Mustafa Öztürk haklı. Karşılıklı olarak karakterlerin daha derinlemesine bir gözlemi gerçekten de bu sonucu veriyor ve bu da bizi başlıktaki soruya getiriyor: Neden İslami kesimlerde dizideki Müslüman tiplemelerine itiraz edildiği, ‘hayır biz burada anlatıldığı gibi değiliz’ dendiği halde laik-seküler kesimlerde bunu göremedik?
İslami kesimlerden gelen tepki (ki çoğu tarikat kökenlilerdendi) iktidar konumundaki dindarların kibirli ve yasakçı tavırlarına bağlandı, ki doğruydu.
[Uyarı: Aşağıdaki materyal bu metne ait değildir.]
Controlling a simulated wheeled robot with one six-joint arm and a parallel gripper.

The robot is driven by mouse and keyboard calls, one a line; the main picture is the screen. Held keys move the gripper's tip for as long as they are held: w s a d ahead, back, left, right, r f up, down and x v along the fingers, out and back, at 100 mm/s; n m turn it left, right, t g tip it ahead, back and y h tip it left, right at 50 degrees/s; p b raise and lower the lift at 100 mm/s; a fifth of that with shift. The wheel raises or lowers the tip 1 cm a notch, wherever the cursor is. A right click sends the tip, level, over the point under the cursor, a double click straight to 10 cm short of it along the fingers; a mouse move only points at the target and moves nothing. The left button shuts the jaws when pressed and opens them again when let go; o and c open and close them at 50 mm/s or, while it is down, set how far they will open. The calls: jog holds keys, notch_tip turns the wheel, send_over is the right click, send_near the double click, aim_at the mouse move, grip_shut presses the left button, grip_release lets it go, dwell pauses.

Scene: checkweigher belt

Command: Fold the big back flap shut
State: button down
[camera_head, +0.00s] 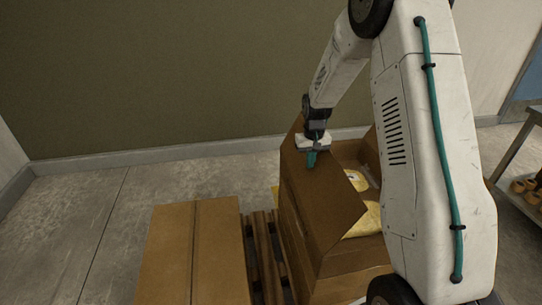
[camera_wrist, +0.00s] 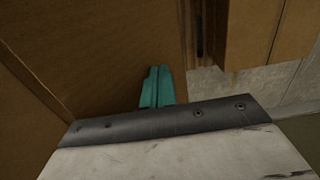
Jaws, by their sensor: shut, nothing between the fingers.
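An open cardboard box (camera_head: 298,238) stands in the middle of the head view, with yellow packs (camera_head: 366,222) showing inside. Its large flap (camera_head: 325,205) on the left side slopes up and inward and covers part of the opening. My gripper (camera_head: 311,160) is at the upper part of this flap, fingers pointing down. In the wrist view, the shut teal fingertips (camera_wrist: 157,86) appear against or just in front of brown cardboard (camera_wrist: 95,45). I cannot tell whether they touch it. My arm hides the right side of the box.
A closed cardboard box (camera_head: 170,250) stands to the left, with wooden pallet slats (camera_head: 262,255) in the gap between the boxes. A wall (camera_head: 180,70) is behind. A shelf with rolls (camera_head: 525,190) is at the far right. The floor (camera_head: 90,215) at left is clear.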

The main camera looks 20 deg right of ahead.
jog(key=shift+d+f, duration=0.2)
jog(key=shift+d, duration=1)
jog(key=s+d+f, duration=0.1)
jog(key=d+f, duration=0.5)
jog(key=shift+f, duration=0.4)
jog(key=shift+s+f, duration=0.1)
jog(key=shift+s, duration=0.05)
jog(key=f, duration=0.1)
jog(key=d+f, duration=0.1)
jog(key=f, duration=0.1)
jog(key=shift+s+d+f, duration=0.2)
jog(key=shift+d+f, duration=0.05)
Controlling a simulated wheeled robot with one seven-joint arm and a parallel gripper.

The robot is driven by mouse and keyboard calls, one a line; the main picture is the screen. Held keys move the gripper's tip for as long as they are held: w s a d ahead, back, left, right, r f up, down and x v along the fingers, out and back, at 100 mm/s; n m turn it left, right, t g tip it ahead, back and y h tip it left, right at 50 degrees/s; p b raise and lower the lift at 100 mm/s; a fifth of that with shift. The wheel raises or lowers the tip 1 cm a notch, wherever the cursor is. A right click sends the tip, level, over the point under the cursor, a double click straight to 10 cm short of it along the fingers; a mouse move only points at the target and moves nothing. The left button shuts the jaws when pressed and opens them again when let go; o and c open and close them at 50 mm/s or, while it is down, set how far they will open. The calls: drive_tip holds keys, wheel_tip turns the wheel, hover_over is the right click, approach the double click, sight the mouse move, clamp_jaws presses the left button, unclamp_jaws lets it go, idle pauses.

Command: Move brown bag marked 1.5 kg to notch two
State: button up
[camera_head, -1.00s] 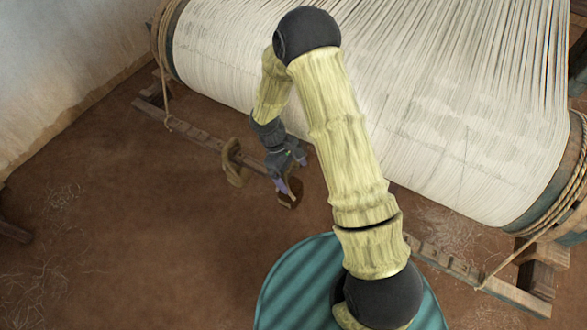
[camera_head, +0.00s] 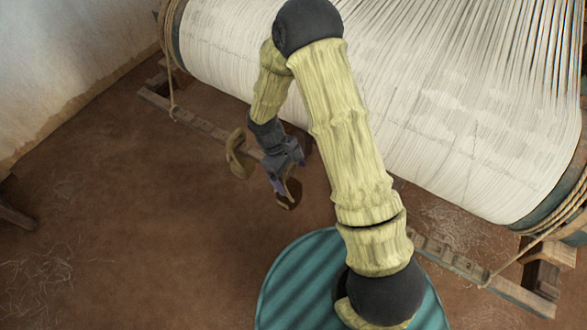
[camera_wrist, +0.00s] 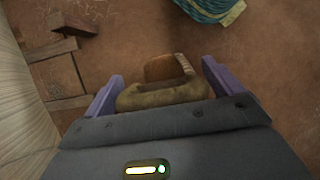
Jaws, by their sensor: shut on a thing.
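My gripper (camera_head: 281,184) is shut on a brown bag (camera_head: 288,203), which hangs low in front of the notched rail, near the middle of the head view. In the wrist view the held brown bag (camera_wrist: 163,95) sits between the two purple fingers; no weight mark can be read. A second tan-brown weight (camera_head: 236,160) is at the rail, just left of my gripper. The notched wooden rail (camera_head: 184,116) runs low under the loom beam; my arm and gripper hide its middle stretch, and I cannot tell which notch is which.
The large warp beam (camera_head: 240,60) with white threads lies above and behind the rail. A rope (camera_head: 171,70) drops at its left end, another (camera_head: 512,258) at the right. The rail's right part (camera_head: 450,258) shows beyond my arm.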

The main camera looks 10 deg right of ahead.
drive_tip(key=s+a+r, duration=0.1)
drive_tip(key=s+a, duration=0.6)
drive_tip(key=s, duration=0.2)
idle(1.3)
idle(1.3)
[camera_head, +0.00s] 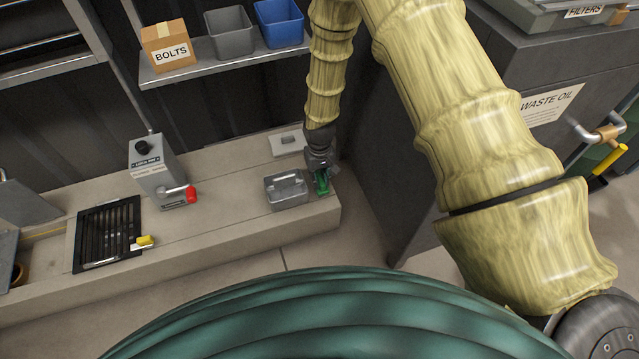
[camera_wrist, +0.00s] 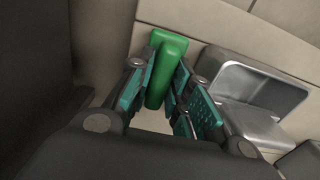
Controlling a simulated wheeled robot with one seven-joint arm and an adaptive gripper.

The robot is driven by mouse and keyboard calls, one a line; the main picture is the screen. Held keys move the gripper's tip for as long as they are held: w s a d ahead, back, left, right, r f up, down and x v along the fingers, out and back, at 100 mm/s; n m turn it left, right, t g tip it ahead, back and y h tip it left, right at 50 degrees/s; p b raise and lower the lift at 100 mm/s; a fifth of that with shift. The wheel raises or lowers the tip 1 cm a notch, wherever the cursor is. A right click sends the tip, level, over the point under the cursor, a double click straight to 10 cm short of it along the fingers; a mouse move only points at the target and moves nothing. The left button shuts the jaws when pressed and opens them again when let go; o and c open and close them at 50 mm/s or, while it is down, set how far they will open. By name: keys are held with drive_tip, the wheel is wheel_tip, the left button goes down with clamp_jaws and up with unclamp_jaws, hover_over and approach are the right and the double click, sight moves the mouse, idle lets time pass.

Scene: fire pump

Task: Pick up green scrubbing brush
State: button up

Peki en az öbürleri kadar ‘kötü’ temsil edilen laik-seküler kesimin diziye itiraz etmemesinin nedeni onların hoşgörülü-özgürlükçü tavırları, dindarların tersine eleştiriye açık olmaları mı yoksa o temsilde bir sorun görmemeleri mi?
Maalesef ikincisi… “İyiniz de kötünüz de bir benim için” diyen 28 Şubatçı rektörü ve onun Atatürksüz cümle kur(a)mayan psikiyatrist oğlunu onaylayarak izliyorsanız neden itiraz edesiniz?
Doktor Levent’i sevip onaylayan fakat onun bilinen katı laik tiplemesine uymayan repliklerinden (“Hastana cahil dersen ona faydan dokunmaz”, “Burası enteresan bir ülke, cahil dediğin adamdan bazen Âşık Veysel çıkabilir”) memnun kalmayan seküler izleyici sayısının az olduğunu düşünüyorsanız çok yanılıyorsunuz.